After claimant served a copy of the claim upon the State, the parties stipulated to permit claimant to serve an amended claim alleging that the State was liable pursuant to Vehicle and Traffic Law § 388 Negligence in use or operation of vehicle attributable to owner (State's Exs. B, 3; Claim, ¶ 4) and that claimant had sustained a serious injury as defined in Insurance Law § 5102 (d) and economic loss as defined in Insurance Law § 5102 (a) (Claim ¶¶ 7, 8). The amended claim also alleged that the "liability of the defendant herein is predicated upon the principle of Respondeat Superior, as well as upon the defendant's ownership of the ATV, pursuant to Vehicle and Traffic Law Section 388" (Amended Claim, ¶ 5).
The State served an amended answer which asserted the affirmative defense that the State's vehicle was not a motor vehicle as defined by Insurance Law § 5102 (f) and in accordance with Vehicle and Traffic Law § 311 (State's Ex. C, ¶ 4). The amended answer also asserted the affirmative defense that the claim fails to state a cause of action against the State upon which relief may be granted (State's Ex. C, ¶ 9).
In response to the State's Demand for a Verified Bill of Particulars, as to the acts or omissions of the alleged negligent conduct of the State, claimant responded that the State violated, inter alia, Vehicle and Traffic Law §§ 1110, 1111, 1140, 1180 in failing to safely and properly operate its motor vehicle (State's Exs. D; E, ¶ 7) .
The State moves to dismiss the amended claim on the ground that an ATV is not a motor vehicle under the New York State Vehicle and Traffic Law and that therefore the amended claim fails to state a cause of action.
Claimant opposes the State's motion and argues that the amended claim need not be amended because the amended claim also alleges negligence attributable to the State in its ownership and operation of the ATV. Additionally, claimant cross-moves for leave to serve and file a second amended claim which deletes reference to Section 388 of the Vehicle and Traffic Law, in the event that the Court deems it necessary. Claimant argues that the State would not be prejudiced by an amendment to the amended claim to delete any reference to the Vehicle and [*2]Traffic Law because the State had notice of the essential facts of the amended claim, discovery has not been completed in this action and depositions have not been conducted. Claimant also cross-moves for an extension of time to file a note of issue after discovery has been completed.

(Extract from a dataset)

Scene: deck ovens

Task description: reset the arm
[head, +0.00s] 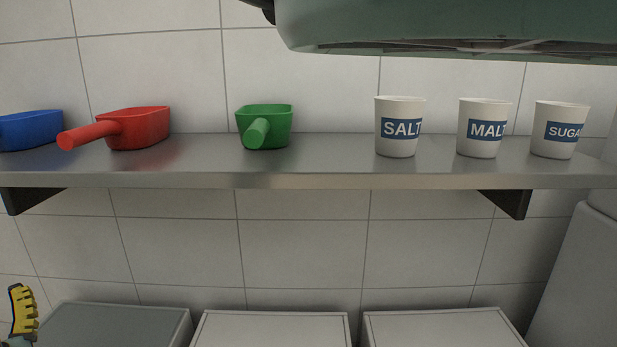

The State opposes claimant's cross-motion seeking to file a second amended claim on the ground that the proposed second amended claim lacks merit. In that regard, the State argues that claimant caused the collision as evidenced by the police accident report and claimant's settlement in Supreme Court with the driver of the ATV (Reply, Exs. A, B).
An ATV is not a motor vehicle as defined by Vehicle and Traffic Law Section 125 and is in fact specifically excluded from the definition of a motor vehicle (see Matter of Progressive Northeastern Ins. Co. v Scalamandre, 51 AD3d 932, 933 [2d Dept 2008] ["ATVs are specifically excluded from the definition of motor vehicles"]). Therefore, claimant cannot maintain a cause of action pursuant to Section 388 of the Vehicle and Traffic Law, which refers to motor vehicles and not ATVs. Additionally, the Court finds that, contrary to the State's arguments, the amended claim sufficiently alleges a negligence claim against the State based upon its ownership and operation of the ATV.
Accordingly, the State's motion to dismiss the amended claim is DENIED in part and GRANTED in part. Specifically, the State's motion to dismiss the amended claim is GRANTED to the extent that the amended claim alleges a cause of action pursuant to Section 388 of the Vehicle and Traffic Law and the State's motion to dismiss the amended claim is DENIED to the extent that the amended claim alleges a cause of action of negligence.
Claimant's cross-motion for leave to amend the amended claim is DENIED as moot. Claimant's cross-motion for leave to extend the time to file a note of issue is hereby GRANTED as follows: the note of issue shall be filed on or before September 1, 2020 and the parties shall appear for a compliance conference at the New York State Court of Claims,140 Grand Street, Suite 507, White Plains, New York on July 13, 2020 at 10:00 a.m.